So, loosely paraphrased from other accounts (I haven't seen the relevant video clip), when Hannity asked Trump a softball question about exaggerated leftist fears about a dictatorial second term, Trump, with his weird sense of misguided humor, deliberately deciding to provoke leftists in the process anticipating their outrage, not unlike how Archie Bunker could set off his progressive son-in-law "Meathead" Michael Stivik with just a few words, saying well he would be a dictator, at least for the first day of his second term. The way I took his "humor" was to say he was going to work at warp speed to rollback Biden executive actions and/or reinstate his own; this shouldn't surprise anyone; after all, Biden had done the same type thing at the start of his own term. The basic difference is Trump's provocative useof language. This is not to say I don't support the repeal of some Biden policies, depending on context. I simply don't like the idea of an imperial Presidency, from the left or right and the abuse of executive orders.
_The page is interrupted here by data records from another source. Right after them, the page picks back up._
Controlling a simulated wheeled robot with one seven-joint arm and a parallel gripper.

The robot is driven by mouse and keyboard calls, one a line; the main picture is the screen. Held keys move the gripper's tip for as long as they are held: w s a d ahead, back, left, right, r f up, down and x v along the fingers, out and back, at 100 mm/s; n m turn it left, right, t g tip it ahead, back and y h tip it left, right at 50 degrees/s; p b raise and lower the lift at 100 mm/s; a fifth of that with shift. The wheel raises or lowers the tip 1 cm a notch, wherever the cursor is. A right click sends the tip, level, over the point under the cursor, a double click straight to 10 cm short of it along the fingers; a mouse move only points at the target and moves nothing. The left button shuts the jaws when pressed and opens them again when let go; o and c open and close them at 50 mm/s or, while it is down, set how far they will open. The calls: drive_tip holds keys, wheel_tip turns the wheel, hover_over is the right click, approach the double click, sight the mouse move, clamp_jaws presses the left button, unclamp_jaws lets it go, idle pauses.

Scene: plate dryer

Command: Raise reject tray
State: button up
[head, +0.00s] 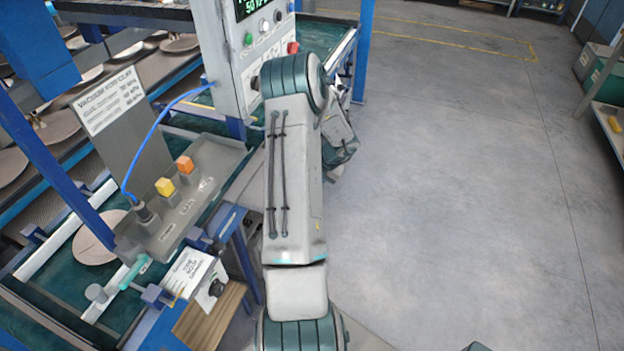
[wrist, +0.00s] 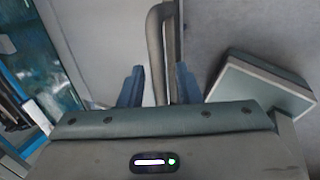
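My gripper (wrist: 158,68) shows in the wrist view with its two blue fingers apart. A grey bent bar (wrist: 155,40), like a handle, runs between the fingers, with a narrow gap visible on each side. A pale grey panel (wrist: 95,45) lies to the left of the bar. I cannot tell for certain whether this bar and panel belong to the reject tray. In the head view my arm hides the fingers and whatever is at them, beside the control box (head: 225,60). No part there is clearly readable as the reject tray.
A panel with yellow (head: 165,187) and orange (head: 185,164) knobs and a blue hose (head: 160,125) stands left of my arm. Plates lie on the racks and on the green conveyor (head: 60,270). A blue post (head: 365,45) stands behind. The floor (head: 470,170) to the right is clear.

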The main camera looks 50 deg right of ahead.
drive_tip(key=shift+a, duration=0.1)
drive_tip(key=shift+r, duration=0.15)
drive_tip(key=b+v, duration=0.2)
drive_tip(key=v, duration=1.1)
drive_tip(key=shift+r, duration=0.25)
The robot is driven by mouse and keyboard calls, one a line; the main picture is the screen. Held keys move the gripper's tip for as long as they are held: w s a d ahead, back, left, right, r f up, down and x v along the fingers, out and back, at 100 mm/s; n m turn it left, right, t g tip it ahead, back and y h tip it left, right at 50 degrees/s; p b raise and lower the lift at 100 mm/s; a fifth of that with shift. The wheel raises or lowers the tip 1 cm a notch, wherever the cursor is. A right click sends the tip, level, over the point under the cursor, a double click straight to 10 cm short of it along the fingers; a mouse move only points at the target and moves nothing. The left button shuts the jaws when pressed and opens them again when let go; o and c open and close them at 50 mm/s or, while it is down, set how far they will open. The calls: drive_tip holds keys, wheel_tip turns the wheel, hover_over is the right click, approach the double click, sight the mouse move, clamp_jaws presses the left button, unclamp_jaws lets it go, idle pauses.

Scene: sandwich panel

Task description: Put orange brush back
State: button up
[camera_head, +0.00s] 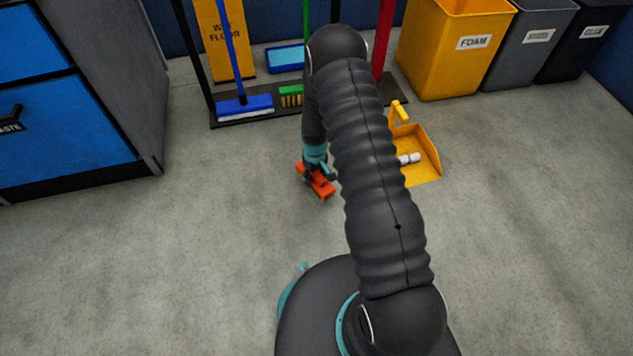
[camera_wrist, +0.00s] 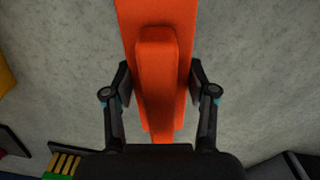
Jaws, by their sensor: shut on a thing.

But where I finally snapped was when Trump escalated his anti-immigration rhetoric to even more disgusting level, even for Trump. Regular readers to my blog and my Twitter/X feed already kmow I'm strongly pro-immigration. I have little doubt I'm running against the wind; my related posts and tweets attract few pageviews or impressions or engagements (likes or retweets). Of course, open immigration is a logical extention of the constructs of free markets and trade, Even though my French-Canadian ancestors emigrated to New England in the nineteenth century, we still had pride in our Framco-American heritage, including our Roman Catholicism and bilingual homes. As I've mentioned, French was my first, preferred language though the beginning of kindergarten. I took pride in the melting pot construct of America; I grew up a military brat in an integrated USAF and had neighbors or school mates who were black. Latino, or Asian-descent; I've lived in 3 Mexican border cities and earned my first degree at a university located in a San Antonio barrio. I worked for nearly 3 months in Brazil in 1995, learning enough Portuguese to get by. I've worked with foreign workers on international projects and a number of immigrants from multiple Asian countries. I have nephews and nieces who have married or have seriously dated blacks or Latinos (one from Ecuador); I myself have dated blacks and Latinas. I have one close Indian immigrant friend on the West Coast and know the hell he went through earning his green card.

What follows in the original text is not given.